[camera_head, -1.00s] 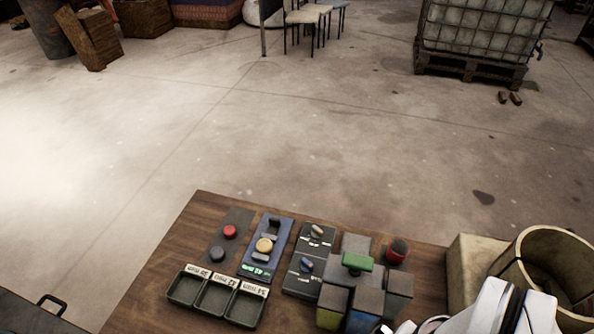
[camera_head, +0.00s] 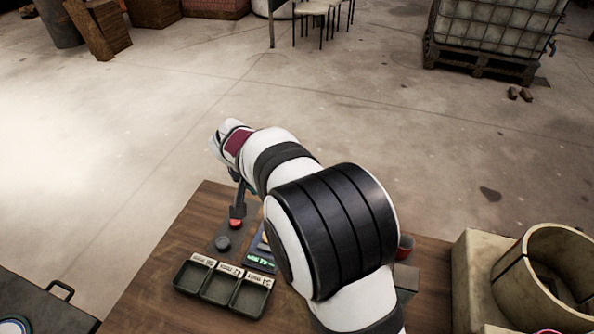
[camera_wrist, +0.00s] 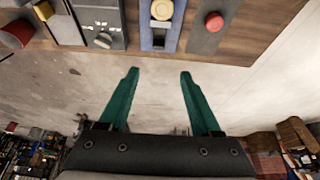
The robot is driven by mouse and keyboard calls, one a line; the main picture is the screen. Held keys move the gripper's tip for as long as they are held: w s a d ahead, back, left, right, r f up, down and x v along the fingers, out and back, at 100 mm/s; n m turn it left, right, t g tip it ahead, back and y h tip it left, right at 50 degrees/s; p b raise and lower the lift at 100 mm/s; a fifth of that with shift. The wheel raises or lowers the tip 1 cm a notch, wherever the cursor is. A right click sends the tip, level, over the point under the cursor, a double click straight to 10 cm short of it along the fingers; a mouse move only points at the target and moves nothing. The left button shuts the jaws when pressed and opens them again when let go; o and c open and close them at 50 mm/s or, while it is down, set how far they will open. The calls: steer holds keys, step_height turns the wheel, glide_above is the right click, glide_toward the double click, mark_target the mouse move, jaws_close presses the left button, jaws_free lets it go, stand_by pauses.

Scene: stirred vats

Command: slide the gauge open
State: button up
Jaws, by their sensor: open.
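The gauge is a blue panel with a yellow disc and dark sliding pieces. In the head view my arm covers most of it, leaving the lower part with a green readout (camera_head: 262,261). In the wrist view the blue gauge panel (camera_wrist: 174,36) shows at the top, with the yellow disc (camera_wrist: 162,10) and a dark piece (camera_wrist: 158,42) near its edge. My gripper (camera_wrist: 158,74) is open and empty, its green fingers apart, in line with the panel but short of it in the picture. In the head view my gripper (camera_head: 238,211) hangs near the table's far edge.
A red button (camera_head: 236,223) and a grey button (camera_head: 222,243) sit left of the gauge. Labelled trays (camera_head: 218,284) stand in front. A stone block (camera_head: 472,275) stands at the right.

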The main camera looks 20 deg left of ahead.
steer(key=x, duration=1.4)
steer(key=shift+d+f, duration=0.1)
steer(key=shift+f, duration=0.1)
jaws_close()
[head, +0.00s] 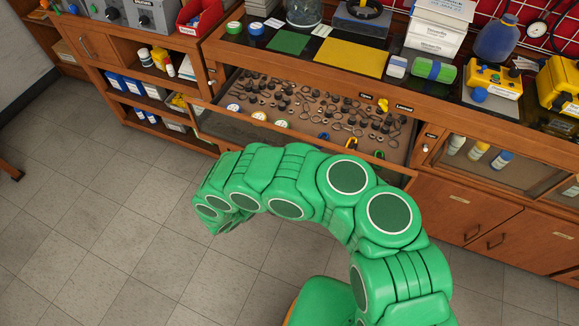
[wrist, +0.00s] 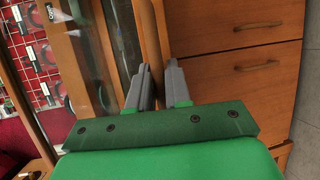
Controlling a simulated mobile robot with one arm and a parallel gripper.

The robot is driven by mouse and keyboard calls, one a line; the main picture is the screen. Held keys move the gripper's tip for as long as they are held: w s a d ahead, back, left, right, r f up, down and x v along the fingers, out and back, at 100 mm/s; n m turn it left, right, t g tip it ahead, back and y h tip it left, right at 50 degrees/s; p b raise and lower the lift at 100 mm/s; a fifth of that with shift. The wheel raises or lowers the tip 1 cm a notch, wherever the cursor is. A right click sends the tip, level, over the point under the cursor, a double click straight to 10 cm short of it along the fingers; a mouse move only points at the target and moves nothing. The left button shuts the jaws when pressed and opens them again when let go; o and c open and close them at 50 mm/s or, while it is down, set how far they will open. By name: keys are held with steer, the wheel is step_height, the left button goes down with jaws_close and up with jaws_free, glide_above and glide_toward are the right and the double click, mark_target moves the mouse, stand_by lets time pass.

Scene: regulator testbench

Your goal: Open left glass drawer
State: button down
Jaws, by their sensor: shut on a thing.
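The left glass drawer (head: 400,150) stands pulled out from the wooden bench in the head view, and its inside shows from above. Several small dark parts, rings and round-lidded jars lie in it. In the wrist view my gripper (wrist: 158,72) has one finger on each side of the thin wooden drawer front (wrist: 150,35) and is shut on its edge. Clear glass shows left of that edge. In the head view my green arm bends down in front of the drawer and hides my gripper and part of the drawer front.
The bench top holds a yellow mat (head: 352,57), a green mat (head: 288,42) and yellow devices (head: 493,80). Another glass-fronted compartment (head: 500,155) with bottles is on the right. Cabinet doors (head: 462,205) are below. The tiled floor (head: 110,220) at left is clear.

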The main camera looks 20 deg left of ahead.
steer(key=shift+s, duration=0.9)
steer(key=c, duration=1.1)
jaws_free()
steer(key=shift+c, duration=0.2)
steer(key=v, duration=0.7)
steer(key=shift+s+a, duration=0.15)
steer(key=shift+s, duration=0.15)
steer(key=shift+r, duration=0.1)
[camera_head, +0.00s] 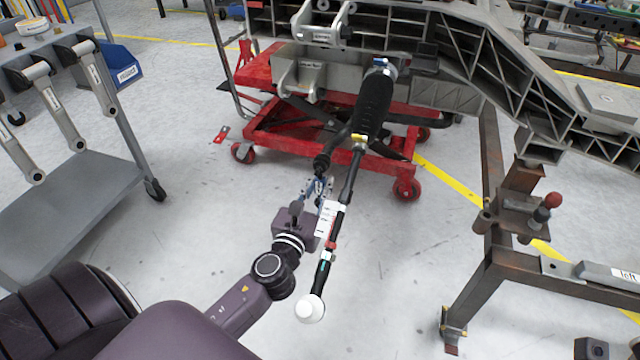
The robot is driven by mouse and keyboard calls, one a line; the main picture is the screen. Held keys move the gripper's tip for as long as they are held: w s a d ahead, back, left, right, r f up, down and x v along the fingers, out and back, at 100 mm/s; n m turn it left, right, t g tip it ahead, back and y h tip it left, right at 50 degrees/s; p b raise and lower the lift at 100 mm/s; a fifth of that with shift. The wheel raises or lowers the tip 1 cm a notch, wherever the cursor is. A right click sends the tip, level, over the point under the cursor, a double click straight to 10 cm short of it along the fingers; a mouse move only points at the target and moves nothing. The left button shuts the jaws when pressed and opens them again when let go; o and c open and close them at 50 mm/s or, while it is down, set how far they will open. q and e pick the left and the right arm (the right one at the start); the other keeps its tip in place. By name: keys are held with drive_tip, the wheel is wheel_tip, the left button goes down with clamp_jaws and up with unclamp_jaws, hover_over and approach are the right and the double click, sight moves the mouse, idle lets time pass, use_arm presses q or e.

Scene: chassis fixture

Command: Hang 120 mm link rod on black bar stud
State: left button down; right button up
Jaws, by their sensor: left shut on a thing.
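My left gripper (319,184) is in the middle of the view, shut on a short dark rod (322,163) with a rounded end, which looks like the link rod. The fingers hide its lower part. A long black bar-like assembly (344,185) runs from the red cart down toward me, with a thick black sleeve, a yellow mark and a white ball end. The held rod is close to this assembly in the picture; I cannot tell whether they touch. No stud can be made out clearly. My right gripper is not in view.
A grey trolley (85,205) with several hanging grey arms stands at left, a blue bin (122,68) behind it. A red lift cart (275,125) stands under the grey chassis frame (480,55). A brown steel stand (490,260) is at right. Floor between is clear.

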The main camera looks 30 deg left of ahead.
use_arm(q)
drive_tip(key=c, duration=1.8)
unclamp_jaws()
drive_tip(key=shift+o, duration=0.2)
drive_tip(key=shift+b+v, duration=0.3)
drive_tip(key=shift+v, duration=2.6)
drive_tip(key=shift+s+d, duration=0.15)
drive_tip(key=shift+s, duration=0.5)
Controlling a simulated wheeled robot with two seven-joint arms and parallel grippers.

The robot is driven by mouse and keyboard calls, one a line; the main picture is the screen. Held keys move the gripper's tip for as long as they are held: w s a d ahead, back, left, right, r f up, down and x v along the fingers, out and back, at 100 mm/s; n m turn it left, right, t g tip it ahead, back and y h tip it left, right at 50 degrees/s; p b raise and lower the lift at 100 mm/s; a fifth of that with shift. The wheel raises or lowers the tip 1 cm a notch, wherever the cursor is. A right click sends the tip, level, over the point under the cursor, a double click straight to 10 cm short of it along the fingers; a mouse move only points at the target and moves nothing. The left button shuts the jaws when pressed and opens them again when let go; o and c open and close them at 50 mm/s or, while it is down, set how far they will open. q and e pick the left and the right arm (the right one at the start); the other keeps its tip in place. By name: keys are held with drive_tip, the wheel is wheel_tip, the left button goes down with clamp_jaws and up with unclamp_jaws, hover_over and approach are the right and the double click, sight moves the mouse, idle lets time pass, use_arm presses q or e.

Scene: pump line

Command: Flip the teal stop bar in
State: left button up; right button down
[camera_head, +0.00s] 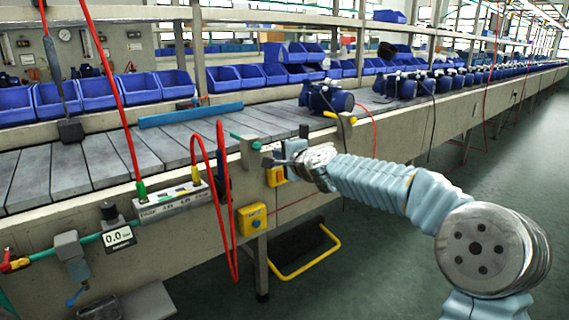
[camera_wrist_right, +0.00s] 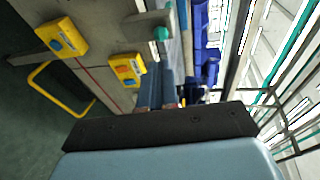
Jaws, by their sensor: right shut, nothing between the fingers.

+---+

Pictures are to be left out; the records above must be repeated word for word.

RESPONSE TO THE TASK:
[camera_head, -1.00s] 
[camera_head, +0.00s] 
[camera_wrist, +0.00s] 
The robot is driven by mouse and keyboard calls, one a line; the main picture is the screen. Held keys move the gripper's tip for as long as they are held: w s a d ahead, back, left, right, r f up, down and x v along the fingers, out and back, at 100 mm/s; n m turn it left, right, t g tip it ahead, back and y h tip it left, right at 50 degrees/s; p b raise and lower the lift at 100 mm/s; a fifth of that with shift. The wheel raises or lowers the tip 1 cm a notch, wherever the cursor is. A right click sends the tip, level, over the point under the cursor, a double click straight to 10 cm short of it along the fingers; a mouse move only points at the target and moves nothing. The left button shuts the jaws when pressed and opens them again when let go; o and c open and close them at 50 mm/s or, while it is down, set how far they will open. The calls: steer holds keys, step_height turns the wheel, glide_above is the right click, glide_toward the double click, mark_target the mouse move, jaws_close presses the left button, jaws_free lets it go, stand_by pauses.

Scene: stirred vats

Command: slide the gauge open
State: button up
Jaws, by their sensor: open.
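The gauge is a blue panel with a yellow disc and dark sliding pieces. In the head view my arm covers most of it, leaving the lower part with a green readout (camera_head: 262,261). In the wrist view the blue gauge panel (camera_wrist: 174,36) shows at the top, with the yellow disc (camera_wrist: 162,10) and a dark piece (camera_wrist: 158,42) near its edge. My gripper (camera_wrist: 158,74) is open and empty, its green fingers apart, in line with the panel but short of it in the picture. In the head view my gripper (camera_head: 238,211) hangs near the table's far edge.
A red button (camera_head: 236,223) and a grey button (camera_head: 222,243) sit left of the gauge. Labelled trays (camera_head: 218,284) stand in front. A stone block (camera_head: 472,275) stands at the right.

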The main camera looks 20 deg left of ahead.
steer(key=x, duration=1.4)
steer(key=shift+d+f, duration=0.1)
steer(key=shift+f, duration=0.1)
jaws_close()
[head, +0.00s] 
[wrist, +0.00s] 
Controlling a simulated mobile robot with one arm and a parallel gripper.

The robot is driven by mouse and keyboard calls, one a line; the main picture is the screen. Held keys move the gripper's tip for as long as they are held: w s a d ahead, back, left, right, r f up, down and x v along the fingers, out and back, at 100 mm/s; n m turn it left, right, t g tip it ahead, back and y h tip it left, right at 50 degrees/s; p b raise and lower the lift at 100 mm/s; a fifth of that with shift. The wheel raises or lowers the tip 1 cm a notch, wherever the cursor is. A right click sends the tip, level, over the point under the cursor, a double click straight to 10 cm short of it along the fingers; a mouse move only points at the target and moves nothing. The left button shuts the jaws when pressed and opens them again when let go; o and c open and close them at 50 mm/s or, while it is down, set how far they will open. By name: keys are held with steer, the wheel is step_height, the left button goes down with jaws_close and up with jaws_free, glide_above and glide_toward are the right and the double click, mark_target moves the mouse, stand_by lets time pass.

Scene: regulator testbench

Your goal: Open left glass drawer
State: button down
Jaws, by their sensor: shut on a thing.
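The left glass drawer (head: 400,150) stands pulled out from the wooden bench in the head view, and its inside shows from above. Several small dark parts, rings and round-lidded jars lie in it. In the wrist view my gripper (wrist: 158,72) has one finger on each side of the thin wooden drawer front (wrist: 150,35) and is shut on its edge. Clear glass shows left of that edge. In the head view my green arm bends down in front of the drawer and hides my gripper and part of the drawer front.
The bench top holds a yellow mat (head: 352,57), a green mat (head: 288,42) and yellow devices (head: 493,80). Another glass-fronted compartment (head: 500,155) with bottles is on the right. Cabinet doors (head: 462,205) are below. The tiled floor (head: 110,220) at left is clear.

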The main camera looks 20 deg left of ahead.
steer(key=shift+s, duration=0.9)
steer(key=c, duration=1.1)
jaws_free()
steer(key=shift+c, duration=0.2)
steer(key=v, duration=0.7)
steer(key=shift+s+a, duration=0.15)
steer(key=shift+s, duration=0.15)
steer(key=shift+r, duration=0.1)
[camera_head, +0.00s] 
The robot is driven by mouse and keyboard calls, one a line; the main picture is the screen. Held keys move the gripper's tip for as long as they are held: w s a d ahead, back, left, right, r f up, down and x v along the fingers, out and back, at 100 mm/s; n m turn it left, right, t g tip it ahead, back and y h tip it left, right at 50 degrees/s; p b raise and lower the lift at 100 mm/s; a fifth of that with shift. The wheel raises or lowers the tip 1 cm a notch, wherever the cursor is. A right click sends the tip, level, over the point under the cursor, a double click straight to 10 cm short of it along the fingers; a mouse move only points at the target and moves nothing. The left button shuts the jaws when pressed and opens them again when let go; o and c open and close them at 50 mm/s or, while it is down, set how far they will open. q and e pick the left and the right arm (the right one at the start); the other keeps its tip in place. By name: keys are held with drive_tip, the wheel is wheel_tip, the left button goes down with clamp_jaws and up with unclamp_jaws, hover_over and approach are the right and the double click, sight moves the mouse, idle lets time pass, use_arm presses q or e.

Scene: chassis fixture

Command: Hang 120 mm link rod on black bar stud
State: left button down; right button up
Jaws, by their sensor: left shut on a thing.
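My left gripper (319,184) is in the middle of the view, shut on a short dark rod (322,163) with a rounded end, which looks like the link rod. The fingers hide its lower part. A long black bar-like assembly (344,185) runs from the red cart down toward me, with a thick black sleeve, a yellow mark and a white ball end. The held rod is close to this assembly in the picture; I cannot tell whether they touch. No stud can be made out clearly. My right gripper is not in view.
A grey trolley (85,205) with several hanging grey arms stands at left, a blue bin (122,68) behind it. A red lift cart (275,125) stands under the grey chassis frame (480,55). A brown steel stand (490,260) is at right. Floor between is clear.

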The main camera looks 30 deg left of ahead.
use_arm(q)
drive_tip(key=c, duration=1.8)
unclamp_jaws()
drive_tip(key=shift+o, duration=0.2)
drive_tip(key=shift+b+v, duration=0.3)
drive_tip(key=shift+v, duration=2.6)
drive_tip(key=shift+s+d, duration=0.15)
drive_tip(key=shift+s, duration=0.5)
Controlling a simulated wheeled robot with two seven-joint arms and parallel grippers.

The robot is driven by mouse and keyboard calls, one a line; the main picture is the screen. Held keys move the gripper's tip for as long as they are held: w s a d ahead, back, left, right, r f up, down and x v along the fingers, out and back, at 100 mm/s; n m turn it left, right, t g tip it ahead, back and y h tip it left, right at 50 degrees/s; p b raise and lower the lift at 100 mm/s; a fifth of that with shift. The wheel raises or lowers the tip 1 cm a notch, wherever the cursor is. A right click sends the tip, level, over the point under the cursor, a double click straight to 10 cm short of it along the fingers; a mouse move only points at the target and moves nothing. The left button shuts the jaws when pressed and opens them again when let go; o and c open and close them at 50 mm/s or, while it is down, set how far they will open. q and e pick the left and the right arm (the right one at the start); the other keeps its tip in place. By name: keys are held with drive_tip, the wheel is wheel_tip, the left button goes down with clamp_jaws and up with unclamp_jaws, hover_over and approach are the right and the double click, sight moves the mouse, idle lets time pass, use_arm presses q or e.

Scene: pump line

Command: Flip the teal stop bar in
State: left button up; right button down
[camera_head, +0.00s] 
[camera_wrist_right, +0.00s] 
Jaws, by their sensor: right shut, nothing between the fingers.

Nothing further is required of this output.